Sitting at the end of this row of misery was Tipsarevic. It was because of him that everyone was so emotional and as his friends and colleagues dabbed their eyes and bit their lips, he wanted to say his piece.

“I remember yesterday after the doubles I was asked what is the one thing that you can pull out from all these 20 years,” he began. “And what did I say? The one thing is not the victories or the losses, what Novak said, is that this beautiful sport makes you f*****g tough.

“This emotion that you want to commit suicide after a day like this, and you go towards and against the wind, these emotions is the one thing that I can draw from all these 20 years that I was playing for the country and individual competition.

“So a few of the guys apologised to me. I don’t accept these apologies because none of them let me down all over these 20 years. I disagree with you, Viktor, that God took away this from you. You will never have this emotion that you had because you brought us this last point.

“As for the team, everybody knows that they are like my brothers and I will be with the team in one or the other capacity and I would like to thank them all for being with me on this journey.”
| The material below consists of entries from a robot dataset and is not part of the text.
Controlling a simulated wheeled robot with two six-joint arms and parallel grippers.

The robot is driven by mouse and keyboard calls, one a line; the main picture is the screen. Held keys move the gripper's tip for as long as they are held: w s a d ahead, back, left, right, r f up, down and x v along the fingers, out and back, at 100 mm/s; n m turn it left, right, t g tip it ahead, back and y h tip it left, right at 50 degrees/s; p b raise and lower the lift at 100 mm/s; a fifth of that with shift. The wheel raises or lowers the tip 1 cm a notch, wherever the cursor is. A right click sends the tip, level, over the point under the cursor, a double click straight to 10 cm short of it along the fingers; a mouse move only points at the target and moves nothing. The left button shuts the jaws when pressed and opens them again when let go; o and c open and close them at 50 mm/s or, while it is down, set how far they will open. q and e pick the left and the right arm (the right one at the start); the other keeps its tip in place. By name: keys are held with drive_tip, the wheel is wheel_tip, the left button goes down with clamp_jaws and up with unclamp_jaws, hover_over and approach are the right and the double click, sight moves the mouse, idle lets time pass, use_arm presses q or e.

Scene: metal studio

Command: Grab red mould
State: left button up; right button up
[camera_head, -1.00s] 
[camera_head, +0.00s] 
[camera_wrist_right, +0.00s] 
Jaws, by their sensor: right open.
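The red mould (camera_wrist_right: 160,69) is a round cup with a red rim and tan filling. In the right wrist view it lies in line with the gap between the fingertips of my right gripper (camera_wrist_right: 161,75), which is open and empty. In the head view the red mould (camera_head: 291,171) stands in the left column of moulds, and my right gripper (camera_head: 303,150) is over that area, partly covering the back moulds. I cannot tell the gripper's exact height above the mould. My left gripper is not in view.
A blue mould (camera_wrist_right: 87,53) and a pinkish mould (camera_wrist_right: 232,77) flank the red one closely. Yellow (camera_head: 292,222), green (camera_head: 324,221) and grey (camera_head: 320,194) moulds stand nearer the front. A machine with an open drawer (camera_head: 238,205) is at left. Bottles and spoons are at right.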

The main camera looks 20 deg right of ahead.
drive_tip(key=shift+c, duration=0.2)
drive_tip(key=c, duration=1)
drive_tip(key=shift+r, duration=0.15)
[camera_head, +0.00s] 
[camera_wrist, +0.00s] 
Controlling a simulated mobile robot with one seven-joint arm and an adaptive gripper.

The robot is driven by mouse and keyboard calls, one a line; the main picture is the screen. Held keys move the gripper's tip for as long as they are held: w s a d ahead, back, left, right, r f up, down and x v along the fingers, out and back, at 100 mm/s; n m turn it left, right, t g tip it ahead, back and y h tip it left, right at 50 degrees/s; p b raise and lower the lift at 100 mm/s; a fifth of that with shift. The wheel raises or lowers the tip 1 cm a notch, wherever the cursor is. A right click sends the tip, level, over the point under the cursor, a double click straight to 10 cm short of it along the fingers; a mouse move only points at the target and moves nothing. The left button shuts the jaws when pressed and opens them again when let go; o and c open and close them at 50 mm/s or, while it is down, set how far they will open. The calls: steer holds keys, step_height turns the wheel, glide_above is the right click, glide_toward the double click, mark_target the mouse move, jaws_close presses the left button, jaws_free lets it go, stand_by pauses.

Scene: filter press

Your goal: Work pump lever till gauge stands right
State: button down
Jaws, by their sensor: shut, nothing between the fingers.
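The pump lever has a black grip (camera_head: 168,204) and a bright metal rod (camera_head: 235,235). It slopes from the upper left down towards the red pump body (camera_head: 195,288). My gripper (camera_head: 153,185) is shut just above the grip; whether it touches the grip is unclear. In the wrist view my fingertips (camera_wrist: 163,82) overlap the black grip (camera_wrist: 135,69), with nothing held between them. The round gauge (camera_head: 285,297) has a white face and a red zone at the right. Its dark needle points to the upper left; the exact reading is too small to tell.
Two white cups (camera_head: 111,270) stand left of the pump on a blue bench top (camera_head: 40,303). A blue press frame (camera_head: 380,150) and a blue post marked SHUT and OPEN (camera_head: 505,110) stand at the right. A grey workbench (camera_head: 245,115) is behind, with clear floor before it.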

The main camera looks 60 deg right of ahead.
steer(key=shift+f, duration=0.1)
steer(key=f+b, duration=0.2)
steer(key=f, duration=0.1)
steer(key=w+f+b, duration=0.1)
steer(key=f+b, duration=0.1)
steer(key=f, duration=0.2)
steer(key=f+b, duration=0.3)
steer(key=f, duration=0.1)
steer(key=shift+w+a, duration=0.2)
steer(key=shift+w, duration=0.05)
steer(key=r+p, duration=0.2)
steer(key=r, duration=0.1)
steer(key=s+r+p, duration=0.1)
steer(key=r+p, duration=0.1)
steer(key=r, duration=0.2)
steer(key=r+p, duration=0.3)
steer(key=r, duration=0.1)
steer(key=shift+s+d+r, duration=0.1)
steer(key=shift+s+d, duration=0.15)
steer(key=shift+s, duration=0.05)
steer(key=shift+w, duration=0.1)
And that is what Davis Cup is all about. As long as the players play for each other and for their homeland, no amount of “innovations” can ruin it. It may not look like the old Davis Cup, it may not be played like the old Davis Cup, the backroom boys may have made it all but impossible follow via the website or the infernal app (which fabulously had Guido Pella playing for Great Britain and Pablo Carreno Busta playing for Germany as Kyle Edmund and Philipp Kohlschreiber took to the court on Friday evening) and it may be being played out in front of no more than a sprinkling of spectators, but its heart is still beating strong. Thankfully, no one from Kosmos has found a way to ruin that. Not yet, at any rate.